What is wanted is an exact restatement of the lines from the one with "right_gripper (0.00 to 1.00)" through the one with "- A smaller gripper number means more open", both included, and of no other lines.

=-=-=-=-=

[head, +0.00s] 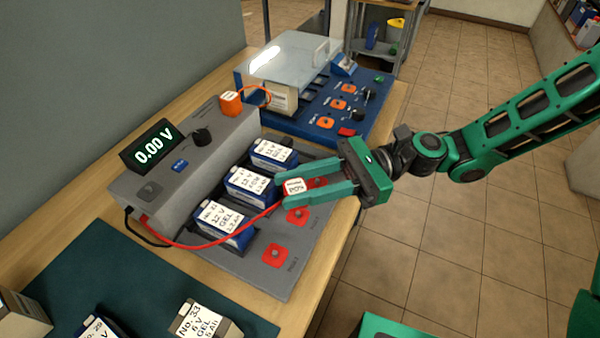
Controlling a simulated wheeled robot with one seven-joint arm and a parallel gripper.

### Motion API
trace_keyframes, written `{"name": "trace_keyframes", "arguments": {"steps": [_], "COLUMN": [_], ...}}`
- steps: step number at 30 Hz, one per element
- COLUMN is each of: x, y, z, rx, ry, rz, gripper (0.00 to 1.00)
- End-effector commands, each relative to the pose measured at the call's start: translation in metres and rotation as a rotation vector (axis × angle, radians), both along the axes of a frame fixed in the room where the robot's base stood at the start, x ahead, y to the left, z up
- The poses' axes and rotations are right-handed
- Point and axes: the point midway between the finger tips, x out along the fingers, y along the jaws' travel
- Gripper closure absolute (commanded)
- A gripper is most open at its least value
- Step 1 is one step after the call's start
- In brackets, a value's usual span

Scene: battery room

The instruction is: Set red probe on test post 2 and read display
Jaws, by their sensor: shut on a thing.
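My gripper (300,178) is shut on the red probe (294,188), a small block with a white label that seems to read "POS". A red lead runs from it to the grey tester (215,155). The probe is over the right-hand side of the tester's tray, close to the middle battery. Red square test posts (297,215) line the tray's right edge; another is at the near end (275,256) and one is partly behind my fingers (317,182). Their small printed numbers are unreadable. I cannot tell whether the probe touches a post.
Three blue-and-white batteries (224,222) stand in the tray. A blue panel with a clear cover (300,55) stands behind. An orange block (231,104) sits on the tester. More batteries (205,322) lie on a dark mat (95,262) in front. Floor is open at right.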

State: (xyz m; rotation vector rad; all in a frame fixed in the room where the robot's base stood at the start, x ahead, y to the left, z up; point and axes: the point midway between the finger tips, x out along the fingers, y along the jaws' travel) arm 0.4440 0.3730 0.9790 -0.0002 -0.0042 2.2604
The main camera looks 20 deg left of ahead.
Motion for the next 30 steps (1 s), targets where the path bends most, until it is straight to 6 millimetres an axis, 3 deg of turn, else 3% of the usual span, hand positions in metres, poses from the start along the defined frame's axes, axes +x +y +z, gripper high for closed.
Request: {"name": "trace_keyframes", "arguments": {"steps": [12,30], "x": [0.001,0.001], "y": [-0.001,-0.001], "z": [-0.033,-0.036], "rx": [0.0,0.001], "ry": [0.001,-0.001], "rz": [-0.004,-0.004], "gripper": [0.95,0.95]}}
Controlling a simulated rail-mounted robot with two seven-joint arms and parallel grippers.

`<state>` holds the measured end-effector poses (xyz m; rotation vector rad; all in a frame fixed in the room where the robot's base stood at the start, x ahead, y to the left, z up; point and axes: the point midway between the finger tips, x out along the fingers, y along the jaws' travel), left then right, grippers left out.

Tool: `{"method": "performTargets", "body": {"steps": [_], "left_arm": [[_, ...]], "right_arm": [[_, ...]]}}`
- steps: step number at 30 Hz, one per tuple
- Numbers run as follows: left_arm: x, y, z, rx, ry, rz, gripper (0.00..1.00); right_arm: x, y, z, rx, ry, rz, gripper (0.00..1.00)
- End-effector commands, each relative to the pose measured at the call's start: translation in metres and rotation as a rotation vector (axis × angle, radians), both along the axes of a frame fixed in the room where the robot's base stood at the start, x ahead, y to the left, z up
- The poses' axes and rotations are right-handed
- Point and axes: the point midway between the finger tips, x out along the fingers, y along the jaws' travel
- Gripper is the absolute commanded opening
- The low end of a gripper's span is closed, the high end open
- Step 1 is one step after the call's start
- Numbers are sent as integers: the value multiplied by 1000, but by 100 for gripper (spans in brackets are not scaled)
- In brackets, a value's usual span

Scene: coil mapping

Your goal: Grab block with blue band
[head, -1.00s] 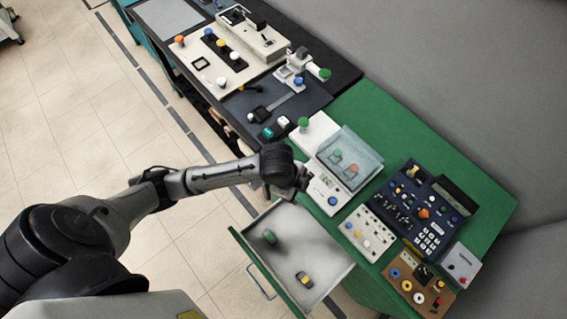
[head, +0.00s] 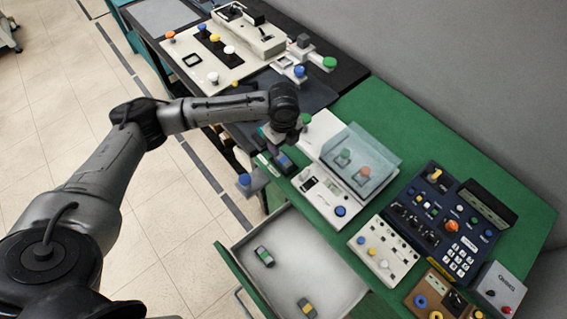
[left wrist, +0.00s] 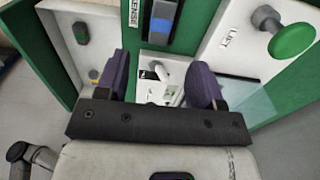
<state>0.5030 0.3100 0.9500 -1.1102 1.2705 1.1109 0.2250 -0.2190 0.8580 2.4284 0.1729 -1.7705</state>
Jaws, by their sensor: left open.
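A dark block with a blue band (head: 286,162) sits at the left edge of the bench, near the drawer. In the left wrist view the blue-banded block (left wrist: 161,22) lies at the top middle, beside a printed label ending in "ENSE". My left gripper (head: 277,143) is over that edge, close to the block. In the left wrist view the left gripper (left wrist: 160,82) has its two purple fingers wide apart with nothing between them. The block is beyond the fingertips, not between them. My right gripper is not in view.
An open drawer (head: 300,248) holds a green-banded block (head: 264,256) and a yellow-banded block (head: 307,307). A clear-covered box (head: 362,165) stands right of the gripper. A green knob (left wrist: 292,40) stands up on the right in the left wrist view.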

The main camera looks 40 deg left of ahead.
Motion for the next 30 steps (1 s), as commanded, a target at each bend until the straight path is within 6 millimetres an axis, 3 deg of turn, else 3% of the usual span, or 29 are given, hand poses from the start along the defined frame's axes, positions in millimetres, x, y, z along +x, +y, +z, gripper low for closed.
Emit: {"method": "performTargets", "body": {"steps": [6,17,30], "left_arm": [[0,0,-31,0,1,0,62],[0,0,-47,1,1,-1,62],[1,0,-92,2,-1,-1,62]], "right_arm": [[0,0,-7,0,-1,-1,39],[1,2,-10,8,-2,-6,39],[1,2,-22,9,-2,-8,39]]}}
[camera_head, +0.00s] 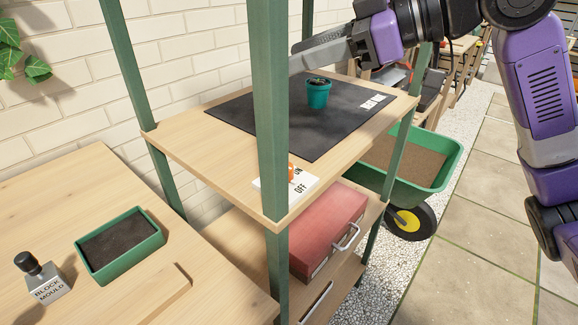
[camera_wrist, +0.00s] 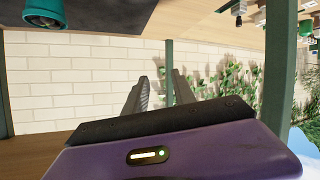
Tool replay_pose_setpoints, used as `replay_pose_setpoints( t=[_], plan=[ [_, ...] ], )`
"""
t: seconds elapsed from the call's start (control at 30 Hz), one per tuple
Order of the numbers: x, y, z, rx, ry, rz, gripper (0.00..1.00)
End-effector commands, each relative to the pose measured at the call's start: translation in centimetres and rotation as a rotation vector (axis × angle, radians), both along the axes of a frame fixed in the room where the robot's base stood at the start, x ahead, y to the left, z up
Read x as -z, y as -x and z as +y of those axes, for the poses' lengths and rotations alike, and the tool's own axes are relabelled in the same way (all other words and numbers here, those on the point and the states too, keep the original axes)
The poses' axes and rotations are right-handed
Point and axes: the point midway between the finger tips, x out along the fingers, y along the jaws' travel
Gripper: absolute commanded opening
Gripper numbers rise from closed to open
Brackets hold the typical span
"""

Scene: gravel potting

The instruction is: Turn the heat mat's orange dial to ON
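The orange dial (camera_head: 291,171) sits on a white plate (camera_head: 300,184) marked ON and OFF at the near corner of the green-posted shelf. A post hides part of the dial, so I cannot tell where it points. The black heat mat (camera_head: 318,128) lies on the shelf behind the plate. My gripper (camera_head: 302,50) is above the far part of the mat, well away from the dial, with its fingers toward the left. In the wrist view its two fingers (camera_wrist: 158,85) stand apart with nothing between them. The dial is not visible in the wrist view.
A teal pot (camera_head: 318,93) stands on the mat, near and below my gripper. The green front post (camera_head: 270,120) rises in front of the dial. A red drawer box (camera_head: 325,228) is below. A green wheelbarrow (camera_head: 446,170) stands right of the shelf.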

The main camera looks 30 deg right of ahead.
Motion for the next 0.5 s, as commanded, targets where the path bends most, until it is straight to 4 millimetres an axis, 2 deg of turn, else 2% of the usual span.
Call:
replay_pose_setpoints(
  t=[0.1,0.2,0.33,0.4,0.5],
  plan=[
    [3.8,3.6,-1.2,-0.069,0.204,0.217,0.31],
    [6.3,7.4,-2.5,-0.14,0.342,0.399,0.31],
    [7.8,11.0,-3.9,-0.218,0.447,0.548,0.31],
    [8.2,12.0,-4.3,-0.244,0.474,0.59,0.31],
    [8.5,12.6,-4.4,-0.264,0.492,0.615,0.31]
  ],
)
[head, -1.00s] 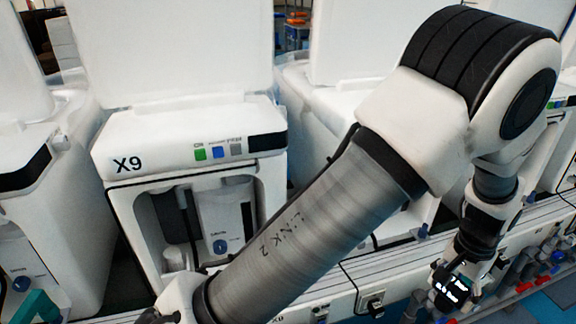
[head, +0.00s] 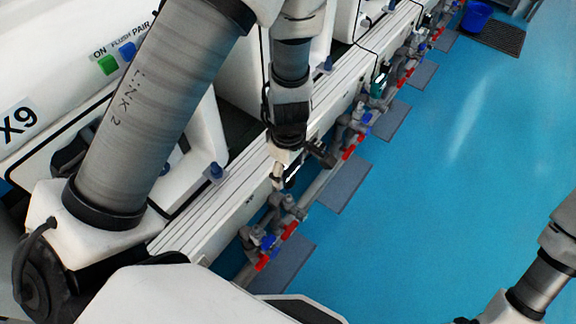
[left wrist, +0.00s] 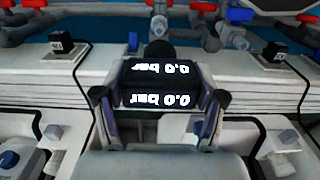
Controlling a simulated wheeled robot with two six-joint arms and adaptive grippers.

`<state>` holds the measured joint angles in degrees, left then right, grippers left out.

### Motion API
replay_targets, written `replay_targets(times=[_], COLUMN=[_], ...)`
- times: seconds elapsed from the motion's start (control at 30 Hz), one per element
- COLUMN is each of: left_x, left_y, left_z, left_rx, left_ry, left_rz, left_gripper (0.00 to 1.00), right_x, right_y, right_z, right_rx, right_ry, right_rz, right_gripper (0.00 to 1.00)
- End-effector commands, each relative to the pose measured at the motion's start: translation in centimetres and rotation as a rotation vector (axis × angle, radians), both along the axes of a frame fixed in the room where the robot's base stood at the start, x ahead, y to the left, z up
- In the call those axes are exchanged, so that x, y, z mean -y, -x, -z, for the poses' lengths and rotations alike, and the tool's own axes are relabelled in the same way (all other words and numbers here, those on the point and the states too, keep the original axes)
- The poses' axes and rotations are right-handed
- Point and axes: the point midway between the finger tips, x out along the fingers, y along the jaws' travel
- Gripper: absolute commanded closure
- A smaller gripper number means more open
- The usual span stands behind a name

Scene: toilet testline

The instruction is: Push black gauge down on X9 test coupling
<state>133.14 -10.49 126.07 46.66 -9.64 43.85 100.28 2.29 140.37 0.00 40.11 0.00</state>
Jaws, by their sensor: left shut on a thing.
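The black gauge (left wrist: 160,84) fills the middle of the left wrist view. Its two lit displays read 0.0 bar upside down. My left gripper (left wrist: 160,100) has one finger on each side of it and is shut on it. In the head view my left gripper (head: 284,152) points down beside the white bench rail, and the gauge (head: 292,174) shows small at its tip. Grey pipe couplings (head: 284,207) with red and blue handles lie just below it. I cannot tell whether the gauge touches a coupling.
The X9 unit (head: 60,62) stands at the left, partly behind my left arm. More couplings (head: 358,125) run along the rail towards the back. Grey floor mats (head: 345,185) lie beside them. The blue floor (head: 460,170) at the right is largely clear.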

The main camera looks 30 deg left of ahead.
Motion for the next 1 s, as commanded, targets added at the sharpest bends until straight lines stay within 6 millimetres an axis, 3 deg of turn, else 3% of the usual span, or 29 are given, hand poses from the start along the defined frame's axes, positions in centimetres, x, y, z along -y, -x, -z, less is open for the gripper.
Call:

=-=-=-=-=

_Response_:
- COLUMN is each of: left_x, left_y, left_z, left_rx, left_ry, left_rz, left_gripper (0.00 to 1.00), right_x, right_y, right_z, right_rx, right_ry, right_rz, right_gripper (0.00 to 1.00)
- End-effector commands, each relative to the pose measured at the motion's start: translation in centimetres and rotation as a rotation vector (axis × angle, radians), both along the axes of a frame fixed in the room where the robot's base stood at the start, x ahead, y to the left, z up
- In the call those axes are exchanged, so that x, y, z mean -y, -x, -z, for the poses' lengths and rotations alike, and the tool's own axes are relabelled in the same way (all other words and numbers here, those on the point and the states too, keep the original axes)
- The poses' axes and rotations are right-handed
- Point and axes: the point midway between the finger tips, x out along the fingers, y along the jaws' travel
- Gripper: absolute commanded closure
- A smaller gripper number means more open

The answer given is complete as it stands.